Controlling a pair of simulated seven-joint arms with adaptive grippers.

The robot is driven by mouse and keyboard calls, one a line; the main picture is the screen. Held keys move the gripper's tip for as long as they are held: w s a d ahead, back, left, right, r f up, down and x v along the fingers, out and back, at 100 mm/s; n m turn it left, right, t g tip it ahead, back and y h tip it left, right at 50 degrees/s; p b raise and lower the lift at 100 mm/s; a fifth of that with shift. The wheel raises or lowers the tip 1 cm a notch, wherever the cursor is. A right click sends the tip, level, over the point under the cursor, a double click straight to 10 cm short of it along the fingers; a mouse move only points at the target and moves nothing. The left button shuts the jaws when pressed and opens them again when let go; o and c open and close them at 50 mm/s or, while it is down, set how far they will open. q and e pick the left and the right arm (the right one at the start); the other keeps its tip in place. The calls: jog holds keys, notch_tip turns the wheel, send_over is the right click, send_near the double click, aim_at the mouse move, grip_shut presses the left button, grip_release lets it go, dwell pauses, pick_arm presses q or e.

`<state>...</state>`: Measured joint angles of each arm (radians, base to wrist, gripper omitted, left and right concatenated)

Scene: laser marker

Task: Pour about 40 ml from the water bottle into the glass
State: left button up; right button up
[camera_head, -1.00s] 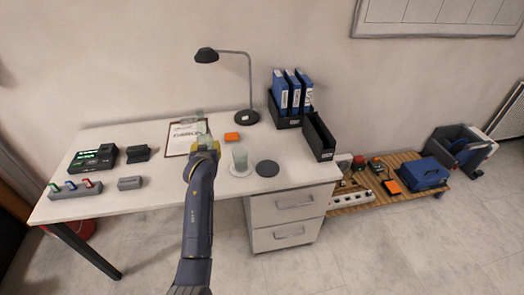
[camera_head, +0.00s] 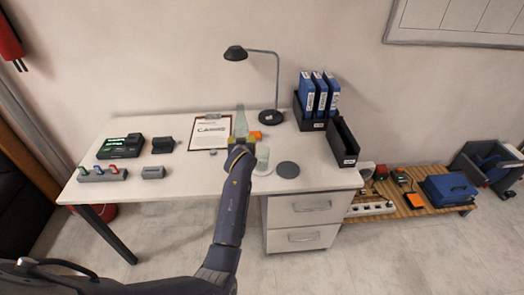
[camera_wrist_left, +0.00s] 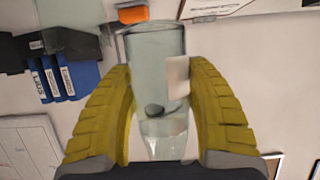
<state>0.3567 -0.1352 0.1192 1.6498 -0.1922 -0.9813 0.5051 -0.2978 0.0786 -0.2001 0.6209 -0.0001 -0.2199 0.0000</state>
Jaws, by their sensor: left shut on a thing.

Your goal >> Retype each line of the listing above word for word. Exclude the pictures.

Answer to this task >>
Controlling a pair of simulated seven-joint arms with adaptive grippers.

The robot is driven by mouse and keyboard calls, one a line; the main picture is the screen. Held keys move the gripper's tip for as long as they are held: w s a d ahead, back, left, right, r f up, down and x v along the fingers, out and back, at 100 mm/s; n m turn it left, right, t g tip it ahead, back and y h tip it left, right at 50 degrees/s; p b raise and lower the lift at 100 mm/s; a fifth of that with shift. The wheel raises or lowers the tip 1 cm a notch, wherever the cursor is. A right click sends the tip, level, over the point under the cursor, a double click straight to 10 cm short of it along the fingers; a mouse move only points at the target and moves nothing. The left button shuts the jaws when pressed and opens them again when let go; o and c open and close them at 50 mm/s or, while it is down, set how far they will open. q and e pick the left and the right arm (the right one at the start); the other keeps its tip in place. The calls: jog holds keys, notch_tip turns the wheel, send_over is the right click, send_near the double click, aim_at the mouse move, grip_shut presses the left button, grip_release lets it go, dwell pauses, pick_arm presses q or e.

`<state>...</state>`: Measured joint angles of each arm (radians, base to wrist, gripper omitted, left and right concatenated)

Scene: laser marker

Task: Pour about 40 ml from the water bottle into the glass
State: left button up; right button up
[camera_head, -1.00s] 
[camera_head, +0.00s] 
[camera_wrist_left, +0.00s] 
<state>0.3567 -0.1352 0.1192 1.6498 -0.1922 -0.9813 0.5051 -0.2978 0.0786 -0.2001 0.6209 -0.0001 -0.2199 0.0000</state>
Jaws, by their sensor: left shut on a thing.

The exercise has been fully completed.